We now know for sure that our problem with setting up the former master as a standby was due to not knowing about timelines. What we needed to know:

When a standby is promoted to master, it creates a new timeline
It will archive the last WAL segment of the old timeline with a .partial suffix
The .partial segment file is harmless and you’re not expected to need it
A postgres instance that starts up with a recovery.conf, will by default attempt to stream to the timeline it was on when it was shut down
Using recovery_target_timeline lets you control this behaviour
Using pg_rewind is not necessary when the former master shuts down gracefully
In effect, what pg_rewind does is to discard transactions on the old master, which the new master does not know about

In our case, we were on timeline 3 when we started. Because of the botched exercise in November, we also had a timeline 4, but it wasn’t in use anywhere. So when we promoted the standby, we created timeline 5 which started at the same WAL segment number as timeline 3 ended on.

You can learn even more about timelines, WAL and postgres standby setup in the talk Warm standby done right and the talk pg_rewind - resynchronizing servers after failover by Heikki Linakangas, the author of pg_rewind (note: these are kind of scary).

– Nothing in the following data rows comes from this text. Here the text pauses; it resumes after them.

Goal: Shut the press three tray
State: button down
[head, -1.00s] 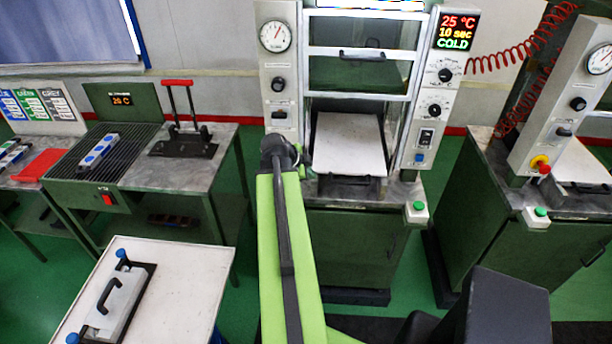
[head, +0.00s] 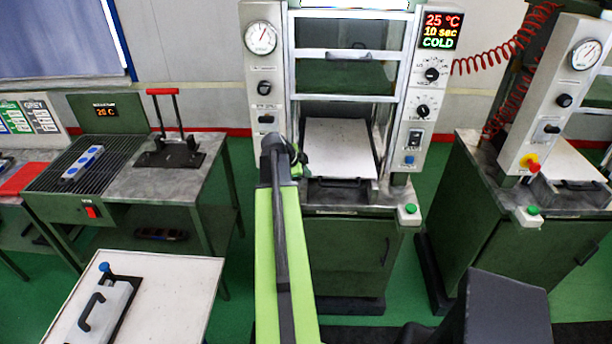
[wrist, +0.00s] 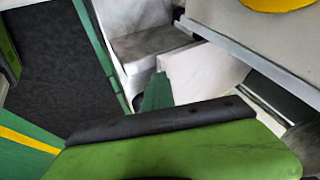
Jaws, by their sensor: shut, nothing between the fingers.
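The middle press has a white-topped tray (head: 340,146) in its lower opening, with a dark handle (head: 341,183) at its front. The tray sticks out somewhat towards me. The press to the right also has a pale tray (head: 575,166) with a dark front handle. I cannot read which press is number three. My gripper (wrist: 157,92) shows in the wrist view as a green fingertip beyond my arm, shut and empty, close to a pale flat surface. In the head view my arm's end is just left of the middle tray; the fingers are mostly hidden, and contact cannot be told.
The middle press's panel (head: 441,30) reads 25 °C, 10 sec, COLD. A green button box (head: 409,214) sits at its front right corner. A white table (head: 175,290) with a handled mould stands front left. Green floor shows between the two presses.

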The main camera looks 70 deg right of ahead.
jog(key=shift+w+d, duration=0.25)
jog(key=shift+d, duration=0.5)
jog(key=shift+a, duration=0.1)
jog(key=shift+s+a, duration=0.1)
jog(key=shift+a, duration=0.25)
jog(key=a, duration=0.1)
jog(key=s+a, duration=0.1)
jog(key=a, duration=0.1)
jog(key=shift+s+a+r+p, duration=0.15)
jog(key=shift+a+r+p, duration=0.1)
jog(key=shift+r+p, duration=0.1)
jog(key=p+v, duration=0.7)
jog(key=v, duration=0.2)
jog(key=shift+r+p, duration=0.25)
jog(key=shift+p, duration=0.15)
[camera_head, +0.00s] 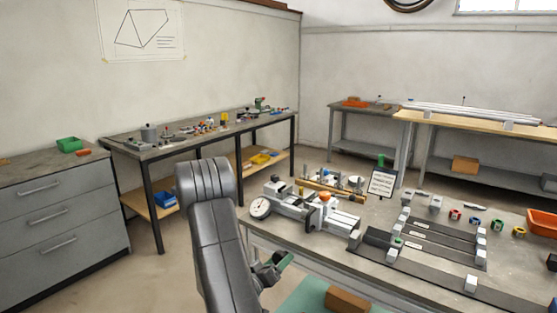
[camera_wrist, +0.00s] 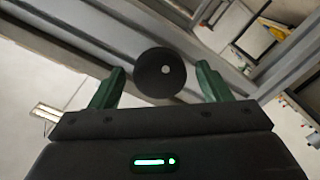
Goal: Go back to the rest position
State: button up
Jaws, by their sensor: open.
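My gripper (camera_head: 274,268) hangs at the end of my grey arm, low in the head view, beside the near left edge of the workbench (camera_head: 330,252). Its green fingers stand apart in the wrist view (camera_wrist: 160,68). A dark round disc with a pale centre shows between the fingers there. I cannot tell what it is or how far off it lies, and the fingers do not visibly touch it. My arm hides part of the floor and of the bench's left end.
The bench carries a grey clamp device with a dial (camera_head: 262,208), dark rails with pale blocks (camera_head: 440,262), a small sign (camera_head: 382,183) and an orange bin (camera_head: 541,224). A brown block (camera_head: 347,300) lies low in front. A cluttered table (camera_head: 150,152) and drawer cabinet (camera_head: 45,215) stand left.

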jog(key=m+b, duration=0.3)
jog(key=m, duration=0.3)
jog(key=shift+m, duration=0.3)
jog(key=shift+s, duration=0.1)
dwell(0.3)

After the firedrill, we made sure to keep WAL segments around for 7 days. We obviously documented recovery_target_timeline. We also set up testing of our backups, so that their viability for backup recovery can be automatically tested every day. We ran a few firedrills after this one, and those have worked out fine and we’re now pretty sure that we have a much better understanding of how WAL works.

We’re super happy that we did this firedrill. Not only do we now know a whole lot more about how postgres works, but we also feel pretty confident that we have a working backup and can sleep much better at night. Firedrills in general are awesome, and this one in particular helped us close a lot of really bad problems in our database setup.